In 2022’s swimsuit issue, Sports Illustrated will only accept advertising dollars from “brands that are helping drive gender equality forward.”
What does that mean exactly? The announcement is heavy on buzzwords, but light on details. A brand will be certified as a “changemaker,” permitted to advertise in the pages of SI Swim, only if it “has made, is making, and will make progress for women.” Swimsuit issue ads will be required to showcase that “progress … to build equity for all women.” And a percentage of swimsuit issue sales will go to the Sports Illustrated Gender Equity Fund, which “create[s] an equitable future for all women.”
For a few years now, SI Swim has come up with new ways to position itself as achieving “firsts” for women within its pages. There was model Halima Aden wearing a burkini and hijab in 2019. In 2020, we got three cover stars: Naomi Osaka (first Black female athlete on the cover), Megan Thee Stallion (first rapper), and Leyna Bloom (first trans cover star and first trans woman of color to be included in the magazine). Those are four inspiring women—but can SI really use their accomplishments to reinvent itself?
We don’t yet know who will appear in the pages of this year’s issue—or how they’ll fit into SI Swim‘s evolution “from its fun-and-sun roots into a brand focused on inclusion, empowerment and the constant redefinition of what’s beautiful.” Maybe my skepticism will be proven wrong, and the collection of change-making advertisers alongside this year’s editorial will move the needle for women’s equality.

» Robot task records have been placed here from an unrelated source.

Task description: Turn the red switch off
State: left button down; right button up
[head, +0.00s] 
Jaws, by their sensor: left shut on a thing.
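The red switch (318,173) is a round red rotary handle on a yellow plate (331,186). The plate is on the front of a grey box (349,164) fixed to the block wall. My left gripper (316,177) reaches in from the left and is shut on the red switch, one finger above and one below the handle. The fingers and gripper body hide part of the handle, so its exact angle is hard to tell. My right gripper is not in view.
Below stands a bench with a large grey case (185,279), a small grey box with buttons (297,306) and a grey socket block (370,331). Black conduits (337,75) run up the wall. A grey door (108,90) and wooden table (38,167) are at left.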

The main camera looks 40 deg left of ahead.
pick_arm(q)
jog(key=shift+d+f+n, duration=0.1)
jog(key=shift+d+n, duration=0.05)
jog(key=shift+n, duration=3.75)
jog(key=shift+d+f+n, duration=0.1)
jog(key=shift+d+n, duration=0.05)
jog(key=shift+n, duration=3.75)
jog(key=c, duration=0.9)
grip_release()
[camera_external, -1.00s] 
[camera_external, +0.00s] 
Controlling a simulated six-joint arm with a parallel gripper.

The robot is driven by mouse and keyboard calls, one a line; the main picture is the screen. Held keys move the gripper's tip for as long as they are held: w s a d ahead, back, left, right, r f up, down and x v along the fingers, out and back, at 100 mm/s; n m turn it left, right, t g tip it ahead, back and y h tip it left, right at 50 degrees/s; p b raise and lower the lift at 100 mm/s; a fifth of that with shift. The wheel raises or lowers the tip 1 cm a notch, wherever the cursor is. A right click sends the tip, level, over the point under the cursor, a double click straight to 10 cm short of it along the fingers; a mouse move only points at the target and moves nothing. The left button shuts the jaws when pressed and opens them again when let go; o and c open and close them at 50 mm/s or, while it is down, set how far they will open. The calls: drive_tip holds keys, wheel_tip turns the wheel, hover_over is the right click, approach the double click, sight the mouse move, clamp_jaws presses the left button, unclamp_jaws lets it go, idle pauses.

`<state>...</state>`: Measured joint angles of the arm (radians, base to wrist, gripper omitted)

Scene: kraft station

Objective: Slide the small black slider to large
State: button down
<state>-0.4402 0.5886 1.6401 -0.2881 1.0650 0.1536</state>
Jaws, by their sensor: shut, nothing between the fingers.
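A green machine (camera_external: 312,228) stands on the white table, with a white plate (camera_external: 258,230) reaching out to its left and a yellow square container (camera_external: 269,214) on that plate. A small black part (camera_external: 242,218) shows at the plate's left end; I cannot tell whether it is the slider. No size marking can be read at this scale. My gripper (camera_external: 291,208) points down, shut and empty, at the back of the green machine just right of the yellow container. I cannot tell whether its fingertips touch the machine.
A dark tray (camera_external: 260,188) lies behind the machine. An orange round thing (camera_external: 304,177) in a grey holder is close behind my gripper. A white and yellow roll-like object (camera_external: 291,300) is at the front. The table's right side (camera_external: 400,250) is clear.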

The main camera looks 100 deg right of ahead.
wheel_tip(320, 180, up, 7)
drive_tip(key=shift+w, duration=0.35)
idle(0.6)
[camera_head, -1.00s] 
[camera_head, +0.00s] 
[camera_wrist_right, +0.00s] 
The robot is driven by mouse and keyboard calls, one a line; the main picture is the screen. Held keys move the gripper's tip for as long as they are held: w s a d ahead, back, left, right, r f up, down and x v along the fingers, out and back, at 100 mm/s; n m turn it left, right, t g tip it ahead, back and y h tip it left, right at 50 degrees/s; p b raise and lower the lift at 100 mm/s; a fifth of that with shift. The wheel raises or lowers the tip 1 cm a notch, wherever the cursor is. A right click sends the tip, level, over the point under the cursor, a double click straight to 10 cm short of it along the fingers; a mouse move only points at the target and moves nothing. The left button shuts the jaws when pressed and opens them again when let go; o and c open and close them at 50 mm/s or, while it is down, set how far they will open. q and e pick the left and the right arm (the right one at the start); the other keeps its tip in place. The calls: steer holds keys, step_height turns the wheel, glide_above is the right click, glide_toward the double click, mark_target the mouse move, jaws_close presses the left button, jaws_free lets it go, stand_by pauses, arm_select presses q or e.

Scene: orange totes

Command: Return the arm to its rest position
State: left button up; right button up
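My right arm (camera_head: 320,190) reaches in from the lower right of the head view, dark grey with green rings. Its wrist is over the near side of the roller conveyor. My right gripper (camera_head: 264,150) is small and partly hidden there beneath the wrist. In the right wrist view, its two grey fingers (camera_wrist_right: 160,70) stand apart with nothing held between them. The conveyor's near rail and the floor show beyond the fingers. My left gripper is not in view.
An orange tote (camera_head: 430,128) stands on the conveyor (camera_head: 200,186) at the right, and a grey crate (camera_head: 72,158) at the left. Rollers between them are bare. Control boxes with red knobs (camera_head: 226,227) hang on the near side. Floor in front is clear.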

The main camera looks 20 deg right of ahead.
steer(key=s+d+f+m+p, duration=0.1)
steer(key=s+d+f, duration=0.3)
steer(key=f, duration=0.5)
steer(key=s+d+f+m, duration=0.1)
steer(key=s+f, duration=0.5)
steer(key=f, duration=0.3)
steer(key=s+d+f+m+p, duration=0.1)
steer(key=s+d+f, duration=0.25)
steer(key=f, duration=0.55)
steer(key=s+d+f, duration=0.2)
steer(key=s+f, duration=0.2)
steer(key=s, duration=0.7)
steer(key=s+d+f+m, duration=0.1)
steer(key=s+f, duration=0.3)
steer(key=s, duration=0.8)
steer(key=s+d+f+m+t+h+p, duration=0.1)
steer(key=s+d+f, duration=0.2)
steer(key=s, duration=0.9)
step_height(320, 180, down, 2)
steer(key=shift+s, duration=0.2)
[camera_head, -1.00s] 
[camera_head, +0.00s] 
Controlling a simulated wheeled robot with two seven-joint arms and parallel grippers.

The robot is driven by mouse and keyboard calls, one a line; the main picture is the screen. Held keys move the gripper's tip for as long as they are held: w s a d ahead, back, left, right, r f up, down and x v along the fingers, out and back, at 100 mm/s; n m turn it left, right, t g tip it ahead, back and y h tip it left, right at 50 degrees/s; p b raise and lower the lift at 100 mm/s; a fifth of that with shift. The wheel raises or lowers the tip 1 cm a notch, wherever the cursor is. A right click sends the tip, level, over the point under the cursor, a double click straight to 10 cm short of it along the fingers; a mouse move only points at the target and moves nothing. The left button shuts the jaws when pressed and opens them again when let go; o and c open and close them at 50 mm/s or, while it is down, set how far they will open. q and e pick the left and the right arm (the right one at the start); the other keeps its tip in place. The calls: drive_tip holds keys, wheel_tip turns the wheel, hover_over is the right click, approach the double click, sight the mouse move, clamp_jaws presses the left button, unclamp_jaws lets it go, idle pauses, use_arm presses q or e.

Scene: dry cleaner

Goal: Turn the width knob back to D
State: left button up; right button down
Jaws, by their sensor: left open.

But SI Swim made the announcement yesterday on the 58th anniversary of its first print issue. That’s almost 58 years of capitalizing on women’s bodies, profiting off a version of female sexuality centered on the male gaze, and promoting a limited—thin, white—vision of what is attractive and desirable. It will take more than a change in advertisers to undo that damage.
The Broadsheet, Fortune’s newsletter for and about the world’s most powerful women, is coauthored by Kristen Bellstrom, Emma Hinchliffe, and Claire Zillman. Today’s edition was curated by Emma Hinchliffe.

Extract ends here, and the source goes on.